January 2, 2014 in Idaho

Pay for Idaho state workers continues to fall

By The Spokesman-Review
 

BOISE – Pay for Idaho state employees has now slipped to 19 percent below market rates, according to the latest state report, a gap that’s been growing for the past decade. Compared to private-sector wages, Idaho state workers are now 29 percent behind; compared to surrounding states, they’re 10 percent below.

Not coincidentally, it’s been six years since the Idaho Legislature last convened its joint committee on state employee compensation – which, before that, had met annually to examine the issue and hear from state workers. That’s about to change, with a joint committee scheduled to hold three days of hearings next week.

“I would hope that people would realize that we’re trying to do the best we can here,” said state Rep. Stephen Hartgen, R-Twin Falls, chairman of the House Commerce and Human Resources Committee. “Our state employees have really held us together these last few years.” He added, “Nobody thought in 2006 that by the end of 2009, we’d have lost a third of state revenue, but that’s what happened.”

In three of the last five years, lawmakers have set zero raises for Idaho state employees; the year before last saw a 2 percent boost, while fiscal year 2010 saw a 5 percent cut. Yet state law requires lawmakers to address employee compensation every year and keep it competitive, even when state revenues lag.

The law requires Idaho state worker compensation, including salary and benefits, to be “competitive with relevant labor market averages,” and directs that, “In order to provide this funding commitment in difficult fiscal conditions, it may be necessary to increase revenues, or to prioritize and eliminate certain functions or programs in state government, or to reduce the overall number of state employees in a given year.”

“Otherwise, you’re going to get further and further behind market, and that’s what’s happened currently,” said Idaho Legislative Services Director Jeff Youtz. “There are some statutory requirements that I don’t think we’ve been following the last several years that we need to pay a little more attention to.”
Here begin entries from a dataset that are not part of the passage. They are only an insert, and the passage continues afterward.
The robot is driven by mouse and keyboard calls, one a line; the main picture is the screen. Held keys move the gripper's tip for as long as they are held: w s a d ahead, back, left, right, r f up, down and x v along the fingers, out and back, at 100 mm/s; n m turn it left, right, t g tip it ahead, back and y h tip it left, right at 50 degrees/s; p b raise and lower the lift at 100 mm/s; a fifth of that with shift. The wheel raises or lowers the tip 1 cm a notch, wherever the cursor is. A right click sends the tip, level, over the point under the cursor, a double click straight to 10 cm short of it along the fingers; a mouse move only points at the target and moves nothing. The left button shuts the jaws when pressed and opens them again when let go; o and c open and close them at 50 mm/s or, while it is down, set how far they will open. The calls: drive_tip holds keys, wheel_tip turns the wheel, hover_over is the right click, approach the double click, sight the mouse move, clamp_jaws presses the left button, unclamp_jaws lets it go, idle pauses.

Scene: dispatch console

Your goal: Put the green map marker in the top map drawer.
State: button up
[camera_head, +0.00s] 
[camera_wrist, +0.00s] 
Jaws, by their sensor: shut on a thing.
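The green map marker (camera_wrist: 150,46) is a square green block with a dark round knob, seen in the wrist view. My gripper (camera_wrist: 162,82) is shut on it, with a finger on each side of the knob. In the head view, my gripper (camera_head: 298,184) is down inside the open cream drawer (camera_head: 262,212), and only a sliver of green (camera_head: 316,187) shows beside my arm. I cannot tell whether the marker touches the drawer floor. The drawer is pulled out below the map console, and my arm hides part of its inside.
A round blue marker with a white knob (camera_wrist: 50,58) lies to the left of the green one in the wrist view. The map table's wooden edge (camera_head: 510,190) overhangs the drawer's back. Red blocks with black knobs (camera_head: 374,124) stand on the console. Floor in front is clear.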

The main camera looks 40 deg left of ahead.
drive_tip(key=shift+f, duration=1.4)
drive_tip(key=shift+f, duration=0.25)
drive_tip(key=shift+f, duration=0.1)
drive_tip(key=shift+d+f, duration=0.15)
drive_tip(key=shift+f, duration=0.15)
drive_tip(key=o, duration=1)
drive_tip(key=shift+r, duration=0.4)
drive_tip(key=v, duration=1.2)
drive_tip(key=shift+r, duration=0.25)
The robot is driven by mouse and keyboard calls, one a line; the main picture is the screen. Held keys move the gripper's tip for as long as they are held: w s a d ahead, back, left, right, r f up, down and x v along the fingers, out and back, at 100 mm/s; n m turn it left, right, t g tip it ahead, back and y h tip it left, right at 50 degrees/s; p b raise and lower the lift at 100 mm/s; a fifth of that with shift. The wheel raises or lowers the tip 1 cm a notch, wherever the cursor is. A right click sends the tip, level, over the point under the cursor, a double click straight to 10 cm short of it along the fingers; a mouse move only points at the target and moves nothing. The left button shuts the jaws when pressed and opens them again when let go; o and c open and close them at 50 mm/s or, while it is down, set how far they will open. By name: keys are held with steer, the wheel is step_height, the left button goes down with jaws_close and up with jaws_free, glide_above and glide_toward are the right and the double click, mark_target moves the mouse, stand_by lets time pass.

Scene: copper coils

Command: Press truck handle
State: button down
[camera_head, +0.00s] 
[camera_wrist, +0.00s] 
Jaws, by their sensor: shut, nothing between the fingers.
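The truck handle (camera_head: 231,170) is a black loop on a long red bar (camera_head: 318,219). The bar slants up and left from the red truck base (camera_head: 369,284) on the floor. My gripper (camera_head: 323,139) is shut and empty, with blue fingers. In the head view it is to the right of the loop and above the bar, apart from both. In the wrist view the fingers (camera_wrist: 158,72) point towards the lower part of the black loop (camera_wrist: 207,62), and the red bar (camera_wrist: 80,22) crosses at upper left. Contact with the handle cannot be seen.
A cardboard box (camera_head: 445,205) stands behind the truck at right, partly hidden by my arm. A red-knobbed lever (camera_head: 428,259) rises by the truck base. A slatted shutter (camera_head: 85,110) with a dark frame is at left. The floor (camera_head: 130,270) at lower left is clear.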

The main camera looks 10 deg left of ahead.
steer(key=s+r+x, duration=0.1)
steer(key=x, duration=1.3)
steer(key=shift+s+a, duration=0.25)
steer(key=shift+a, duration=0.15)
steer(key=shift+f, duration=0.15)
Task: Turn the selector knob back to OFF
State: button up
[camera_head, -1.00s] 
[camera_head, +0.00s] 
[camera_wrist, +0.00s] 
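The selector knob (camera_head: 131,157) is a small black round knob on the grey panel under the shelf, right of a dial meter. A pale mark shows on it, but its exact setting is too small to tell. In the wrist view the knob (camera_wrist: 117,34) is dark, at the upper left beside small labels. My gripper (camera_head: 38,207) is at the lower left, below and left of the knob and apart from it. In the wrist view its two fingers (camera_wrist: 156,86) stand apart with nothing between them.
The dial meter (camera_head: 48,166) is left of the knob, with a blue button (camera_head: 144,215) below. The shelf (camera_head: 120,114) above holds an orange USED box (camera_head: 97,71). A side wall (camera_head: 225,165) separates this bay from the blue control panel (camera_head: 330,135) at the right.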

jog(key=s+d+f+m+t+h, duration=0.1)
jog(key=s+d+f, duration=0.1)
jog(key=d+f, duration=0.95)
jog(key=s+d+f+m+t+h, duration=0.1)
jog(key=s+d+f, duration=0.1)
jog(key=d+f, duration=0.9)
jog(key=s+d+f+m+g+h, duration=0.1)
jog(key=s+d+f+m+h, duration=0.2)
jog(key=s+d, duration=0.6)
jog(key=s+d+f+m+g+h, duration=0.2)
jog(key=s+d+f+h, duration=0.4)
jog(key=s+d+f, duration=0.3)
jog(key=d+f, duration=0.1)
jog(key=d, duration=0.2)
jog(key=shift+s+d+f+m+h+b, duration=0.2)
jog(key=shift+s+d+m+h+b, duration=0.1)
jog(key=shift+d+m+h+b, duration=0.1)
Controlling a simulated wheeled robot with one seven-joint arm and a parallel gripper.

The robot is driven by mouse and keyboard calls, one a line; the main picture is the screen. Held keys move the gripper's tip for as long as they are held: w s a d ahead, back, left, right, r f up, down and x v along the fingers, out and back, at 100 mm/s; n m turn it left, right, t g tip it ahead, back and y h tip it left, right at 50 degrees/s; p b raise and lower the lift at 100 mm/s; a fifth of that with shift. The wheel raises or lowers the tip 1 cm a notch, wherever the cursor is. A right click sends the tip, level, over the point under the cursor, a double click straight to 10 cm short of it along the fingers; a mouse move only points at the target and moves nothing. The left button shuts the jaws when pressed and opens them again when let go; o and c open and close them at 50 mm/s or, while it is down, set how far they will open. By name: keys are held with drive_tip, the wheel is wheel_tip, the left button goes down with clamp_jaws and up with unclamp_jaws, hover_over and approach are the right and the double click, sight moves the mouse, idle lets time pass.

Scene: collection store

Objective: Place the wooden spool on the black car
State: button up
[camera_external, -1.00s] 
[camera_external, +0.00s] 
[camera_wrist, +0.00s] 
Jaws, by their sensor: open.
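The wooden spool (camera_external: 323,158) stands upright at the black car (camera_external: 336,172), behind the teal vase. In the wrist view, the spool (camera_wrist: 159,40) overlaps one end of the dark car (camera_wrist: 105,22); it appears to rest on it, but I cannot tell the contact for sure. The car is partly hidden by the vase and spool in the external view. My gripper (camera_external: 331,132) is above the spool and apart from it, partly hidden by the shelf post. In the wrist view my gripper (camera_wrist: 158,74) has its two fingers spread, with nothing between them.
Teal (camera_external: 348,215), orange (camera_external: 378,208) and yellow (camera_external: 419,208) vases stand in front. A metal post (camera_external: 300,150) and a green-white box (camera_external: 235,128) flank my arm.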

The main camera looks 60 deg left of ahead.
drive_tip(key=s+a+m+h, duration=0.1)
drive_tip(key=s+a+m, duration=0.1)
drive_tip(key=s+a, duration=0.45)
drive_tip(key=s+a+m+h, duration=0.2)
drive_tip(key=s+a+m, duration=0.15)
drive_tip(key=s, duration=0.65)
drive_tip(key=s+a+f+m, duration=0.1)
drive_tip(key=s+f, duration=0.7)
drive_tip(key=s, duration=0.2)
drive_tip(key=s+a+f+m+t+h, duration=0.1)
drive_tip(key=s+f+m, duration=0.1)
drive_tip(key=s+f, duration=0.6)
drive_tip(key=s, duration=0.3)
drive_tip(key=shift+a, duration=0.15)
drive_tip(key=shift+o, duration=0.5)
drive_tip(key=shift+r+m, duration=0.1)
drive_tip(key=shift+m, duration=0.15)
Youtz praised legislative leaders and the House and Senate commerce chairs for bringing the joint committee back this year. “We’ll go through all of that at these meetings, and that’ll be part of the benefit,” he said, “is reviewing all of these appropriate statutes … and how things work, what the governor’s role is, what the Legislature’s role is. I think it’ll be a real positive exercise, regardless of the outcome.”

By law, if state lawmakers don’t take action on state employee compensation, known in legislative shorthand as CEC, for change in employee compensation, the governor’s recommendation automatically takes effect.

The law also requires the state Division of Human Resources to conduct salary surveys each year and present the results to the governor and Legislature. This year’s report concludes that the state’s benefits package, including “strong” retirement and health coverage benefits, “does not offset the below-market wages, and therefore results in a total compensation program below the market average in both the private and public sectors.”

The joint committee, with lawmakers from both parties and both houses, will meet next Tuesday, Wednesday and Friday at the state Capitol, during the first week of Idaho’s legislative session. On Wednesday afternoon, from 3:15 to 5 p.m., the committee will take testimony from state employees in a public hearing.

Senate Majority Leader Bart Davis, R-Idaho Falls, said he sees “value” in the committee’s proceedings. “I served on it for years,” he said. “It gave me an additional perspective walking out that I didn’t have walking in.”